Creio que é evidente que as instituições europeias têm tolerado uma teia de ligações perigosas

A detenção da eurodeputada e Vice-Presidente do Parlamento Europeu, Eva Kaili, e do seu companheiro, Francesco Giorgi, assessor para o Médio Oriente e Norte de África e fundador da organização não-governamental Fight Impunity (Combater a Impunidade), no âmbito de uma investigação das autoridades belgas sobre subornos relacionados com o Mundial do Qatar, expõe um lado obscuro das instituições europeias, para além de toda aquela aparente pujança e pureza. O Diretor da Transparência Internacional, Michiel van Hulten, garantiu que “este incidente não é um caso isolado” e que “durante muitas décadas, o Parlamento permitiu que se desenvolvesse uma cultura de impunidade, com uma combinação de regras financeiras e de controlo laxistas e uma total falta de supervisão ética”, bloqueando mesmo “qualquer tentativa mais séria de melhorar o controlo e responsabilização”.

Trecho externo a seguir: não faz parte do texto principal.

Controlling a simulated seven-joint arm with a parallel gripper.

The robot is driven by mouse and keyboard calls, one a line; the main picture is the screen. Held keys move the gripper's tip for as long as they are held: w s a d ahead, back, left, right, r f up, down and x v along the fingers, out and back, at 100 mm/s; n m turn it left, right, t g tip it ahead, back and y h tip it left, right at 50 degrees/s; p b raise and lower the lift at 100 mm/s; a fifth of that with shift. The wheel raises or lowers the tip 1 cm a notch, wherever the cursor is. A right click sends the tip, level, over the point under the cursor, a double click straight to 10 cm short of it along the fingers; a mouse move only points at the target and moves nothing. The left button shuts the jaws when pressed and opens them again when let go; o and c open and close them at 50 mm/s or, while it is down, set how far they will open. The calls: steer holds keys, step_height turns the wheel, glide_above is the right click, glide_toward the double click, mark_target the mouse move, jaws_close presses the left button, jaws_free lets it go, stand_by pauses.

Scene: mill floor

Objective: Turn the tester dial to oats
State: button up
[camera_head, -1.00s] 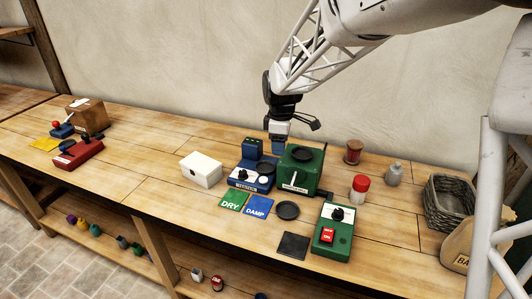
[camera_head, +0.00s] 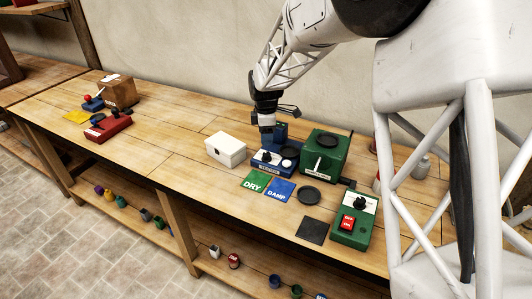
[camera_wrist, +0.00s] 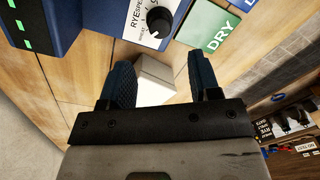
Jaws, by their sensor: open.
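The blue tester (camera_head: 275,166) stands on the bench between a white box and a green machine. A white mark is on the dial's lower edge. I see no oats mark, and the dial is too small to read in the head view.
A white box (camera_head: 226,148) is left of the tester; it also shows between my fingers (camera_wrist: 155,78). The green machine (camera_head: 325,150) is close on the right. Green DRY (camera_head: 256,182) and blue DAMP (camera_head: 280,190) cards lie in front. A green switch box (camera_head: 354,222) is further right.

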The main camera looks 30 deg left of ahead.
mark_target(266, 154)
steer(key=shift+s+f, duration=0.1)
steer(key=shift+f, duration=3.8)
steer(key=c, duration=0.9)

“Qatargate” é um escândalo de corrupção no Parlamento Europeu que, tal como refere Ursula von der Leyen, “abala a confiança dos cidadãos nas nossas instituições” e que obriga a algumas constatações e reflexões.

Creio que é evidente que as instituições europeias têm tolerado uma teia de ligações perigosas e de interesses pouco claros, tratados em canais colaterais, que se aproveita de forma subversiva da lógica de cooperação, negociação e de reconciliação que inspirou Robert Schuman – que substituiu a anterior lógica de confronto e de confrontação – e que esteve na origem da União Europeia.

As instituições europeias permitiram o lobby paralelo, para além da negociação diplomática institucional e, assim, abriram caminho à compra restrita e escondida de influência, em detrimento da sensibilização séria e transparente, numa rampa vertiginosa para a corrupção. E o Organismo Independente de Ética, sugerido pela Presidente da Comissão Europeia, virá apenas entreter, disfarçar e alimentar hipocrisias. O problema não se resolve com palavras e com mais organismos, mas sim com coragem para mudar mentalidades e tolerâncias e para não mais permitir a influência como negócio, devendo-se, antes, democratizar canais e abrir, de forma transversal, a comunicação e a sensibilização institucional.

As palavras de circunstância valem muito pouco, até porque muitos dos envolvidos nesta teia de ligações e de relações perigosas sempre foram muito eruditos no seu discurso. Não nos podemos resignar e continuar a tolerar falsos moralismos e moralistas de algibeira, personagens de excessiva teatralidade e artificialidade, sem percurso e sem obra, que se colam a instituições sérias e que, depois, se servem de todo o tipo de canais para alcançar vantagens ilegítimas. Não tenhamos ilusões: muitos dos que, nas palavras, se apresentam como expoentes máximos da ética e da moral, como defensores de grandes causas, são os que, nas movimentações sub-reptícias e nos comportamentos ocultos, trazem os maiores perigos para as instituições democráticas, para o estado de direito e para a democracia.